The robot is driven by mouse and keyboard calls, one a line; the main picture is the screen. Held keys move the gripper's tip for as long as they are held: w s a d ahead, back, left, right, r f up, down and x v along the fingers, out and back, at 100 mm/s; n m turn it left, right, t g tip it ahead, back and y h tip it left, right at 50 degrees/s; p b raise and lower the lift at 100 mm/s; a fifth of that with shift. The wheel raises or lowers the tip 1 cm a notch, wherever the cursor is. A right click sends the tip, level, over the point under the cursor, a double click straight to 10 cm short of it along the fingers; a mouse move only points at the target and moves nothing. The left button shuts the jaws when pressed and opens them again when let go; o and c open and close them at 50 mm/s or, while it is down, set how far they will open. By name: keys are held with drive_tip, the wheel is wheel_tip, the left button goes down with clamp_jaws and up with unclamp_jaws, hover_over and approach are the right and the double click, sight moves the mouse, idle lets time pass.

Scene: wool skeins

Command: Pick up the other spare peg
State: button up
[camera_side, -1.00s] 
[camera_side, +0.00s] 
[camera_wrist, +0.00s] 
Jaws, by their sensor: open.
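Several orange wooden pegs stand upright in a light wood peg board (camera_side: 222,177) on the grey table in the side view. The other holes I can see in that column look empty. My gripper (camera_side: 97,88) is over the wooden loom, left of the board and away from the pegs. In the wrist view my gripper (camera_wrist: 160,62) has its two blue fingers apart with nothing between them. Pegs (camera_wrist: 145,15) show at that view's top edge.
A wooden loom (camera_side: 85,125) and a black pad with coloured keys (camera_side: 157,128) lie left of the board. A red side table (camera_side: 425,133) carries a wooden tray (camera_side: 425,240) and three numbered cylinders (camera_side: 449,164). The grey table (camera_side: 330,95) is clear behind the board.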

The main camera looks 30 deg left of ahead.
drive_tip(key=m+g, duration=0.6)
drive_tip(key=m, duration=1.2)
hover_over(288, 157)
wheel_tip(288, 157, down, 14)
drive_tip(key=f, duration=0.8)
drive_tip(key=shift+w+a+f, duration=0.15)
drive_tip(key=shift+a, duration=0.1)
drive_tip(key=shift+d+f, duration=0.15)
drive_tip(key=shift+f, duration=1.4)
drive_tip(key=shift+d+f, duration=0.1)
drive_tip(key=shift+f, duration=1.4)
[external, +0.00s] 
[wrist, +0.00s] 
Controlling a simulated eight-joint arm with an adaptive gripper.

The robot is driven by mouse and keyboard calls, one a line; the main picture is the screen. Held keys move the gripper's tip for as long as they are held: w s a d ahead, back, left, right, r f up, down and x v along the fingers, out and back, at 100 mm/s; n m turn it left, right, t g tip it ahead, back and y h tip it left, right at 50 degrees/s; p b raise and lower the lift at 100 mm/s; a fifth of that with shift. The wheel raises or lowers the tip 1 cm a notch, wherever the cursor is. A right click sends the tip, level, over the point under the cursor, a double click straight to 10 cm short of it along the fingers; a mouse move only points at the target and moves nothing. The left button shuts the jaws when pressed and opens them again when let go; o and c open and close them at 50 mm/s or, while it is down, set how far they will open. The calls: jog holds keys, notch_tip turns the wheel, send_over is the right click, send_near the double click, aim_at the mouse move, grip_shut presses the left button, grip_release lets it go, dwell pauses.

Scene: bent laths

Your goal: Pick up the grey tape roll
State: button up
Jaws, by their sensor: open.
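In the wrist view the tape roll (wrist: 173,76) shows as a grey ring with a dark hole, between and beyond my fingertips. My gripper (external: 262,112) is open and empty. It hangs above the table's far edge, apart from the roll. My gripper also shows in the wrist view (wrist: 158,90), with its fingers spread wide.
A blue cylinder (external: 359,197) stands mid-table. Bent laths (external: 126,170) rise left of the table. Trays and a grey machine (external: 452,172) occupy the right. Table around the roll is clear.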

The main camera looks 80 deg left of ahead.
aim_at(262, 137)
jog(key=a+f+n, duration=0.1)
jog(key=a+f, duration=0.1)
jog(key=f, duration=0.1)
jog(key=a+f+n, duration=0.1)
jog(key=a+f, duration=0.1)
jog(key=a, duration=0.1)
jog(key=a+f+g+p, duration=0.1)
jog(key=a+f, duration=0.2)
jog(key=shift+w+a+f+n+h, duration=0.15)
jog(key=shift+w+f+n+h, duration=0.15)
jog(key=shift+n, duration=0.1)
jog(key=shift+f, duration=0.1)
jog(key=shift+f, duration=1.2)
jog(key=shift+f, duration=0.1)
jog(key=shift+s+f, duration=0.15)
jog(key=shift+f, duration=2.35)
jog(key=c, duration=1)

[Given problem]
Reproduce all of the records exactly.

[Final result]
The robot is driven by mouse and keyboard calls, one a line; the main picture is the screen. Held keys move the gripper's tip for as long as they are held: w s a d ahead, back, left, right, r f up, down and x v along the fingers, out and back, at 100 mm/s; n m turn it left, right, t g tip it ahead, back and y h tip it left, right at 50 degrees/s; p b raise and lower the lift at 100 mm/s; a fifth of that with shift. The wheel raises or lowers the tip 1 cm a notch, wherever the cursor is. A right click sends the tip, level, over the point under the cursor, a double click straight to 10 cm short of it along the fingers; a mouse move only points at the target and moves nothing. The left button shuts the jaws when pressed and opens them again when let go; o and c open and close them at 50 mm/s or, while it is down, set how far they will open. By name: keys are held with drive_tip, the wheel is wheel_tip, the left button goes down with clamp_jaws and up with unclamp_jaws, hover_over and approach are the right and the double click, sight moves the mouse, idle lets time pass.

Scene: wool skeins

Command: Pick up the other spare peg
State: button up
[camera_side, -1.00s] 
[camera_side, +0.00s] 
[camera_wrist, +0.00s] 
Jaws, by their sensor: open.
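Several orange wooden pegs stand upright in a light wood peg board (camera_side: 222,177) on the grey table in the side view. The other holes I can see in that column look empty. My gripper (camera_side: 97,88) is over the wooden loom, left of the board and away from the pegs. In the wrist view my gripper (camera_wrist: 160,62) has its two blue fingers apart with nothing between them. Pegs (camera_wrist: 145,15) show at that view's top edge.
A wooden loom (camera_side: 85,125) and a black pad with coloured keys (camera_side: 157,128) lie left of the board. A red side table (camera_side: 425,133) carries a wooden tray (camera_side: 425,240) and three numbered cylinders (camera_side: 449,164). The grey table (camera_side: 330,95) is clear behind the board.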

The main camera looks 30 deg left of ahead.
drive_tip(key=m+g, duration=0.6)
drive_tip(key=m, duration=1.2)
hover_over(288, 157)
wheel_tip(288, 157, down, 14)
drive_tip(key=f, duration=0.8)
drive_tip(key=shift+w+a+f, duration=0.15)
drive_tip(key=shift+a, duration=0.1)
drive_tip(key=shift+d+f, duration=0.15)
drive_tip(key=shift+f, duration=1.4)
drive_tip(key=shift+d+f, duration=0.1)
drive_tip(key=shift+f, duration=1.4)
[external, +0.00s] 
[wrist, +0.00s] 
Controlling a simulated eight-joint arm with an adaptive gripper.

The robot is driven by mouse and keyboard calls, one a line; the main picture is the screen. Held keys move the gripper's tip for as long as they are held: w s a d ahead, back, left, right, r f up, down and x v along the fingers, out and back, at 100 mm/s; n m turn it left, right, t g tip it ahead, back and y h tip it left, right at 50 degrees/s; p b raise and lower the lift at 100 mm/s; a fifth of that with shift. The wheel raises or lowers the tip 1 cm a notch, wherever the cursor is. A right click sends the tip, level, over the point under the cursor, a double click straight to 10 cm short of it along the fingers; a mouse move only points at the target and moves nothing. The left button shuts the jaws when pressed and opens them again when let go; o and c open and close them at 50 mm/s or, while it is down, set how far they will open. The calls: jog holds keys, notch_tip turns the wheel, send_over is the right click, send_near the double click, aim_at the mouse move, grip_shut presses the left button, grip_release lets it go, dwell pauses.

Scene: bent laths

Your goal: Pick up the grey tape roll
State: button up
Jaws, by their sensor: open.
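In the wrist view the tape roll (wrist: 173,76) shows as a grey ring with a dark hole, between and beyond my fingertips. My gripper (external: 262,112) is open and empty. It hangs above the table's far edge, apart from the roll. My gripper also shows in the wrist view (wrist: 158,90), with its fingers spread wide.
A blue cylinder (external: 359,197) stands mid-table. Bent laths (external: 126,170) rise left of the table. Trays and a grey machine (external: 452,172) occupy the right. Table around the roll is clear.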

The main camera looks 80 deg left of ahead.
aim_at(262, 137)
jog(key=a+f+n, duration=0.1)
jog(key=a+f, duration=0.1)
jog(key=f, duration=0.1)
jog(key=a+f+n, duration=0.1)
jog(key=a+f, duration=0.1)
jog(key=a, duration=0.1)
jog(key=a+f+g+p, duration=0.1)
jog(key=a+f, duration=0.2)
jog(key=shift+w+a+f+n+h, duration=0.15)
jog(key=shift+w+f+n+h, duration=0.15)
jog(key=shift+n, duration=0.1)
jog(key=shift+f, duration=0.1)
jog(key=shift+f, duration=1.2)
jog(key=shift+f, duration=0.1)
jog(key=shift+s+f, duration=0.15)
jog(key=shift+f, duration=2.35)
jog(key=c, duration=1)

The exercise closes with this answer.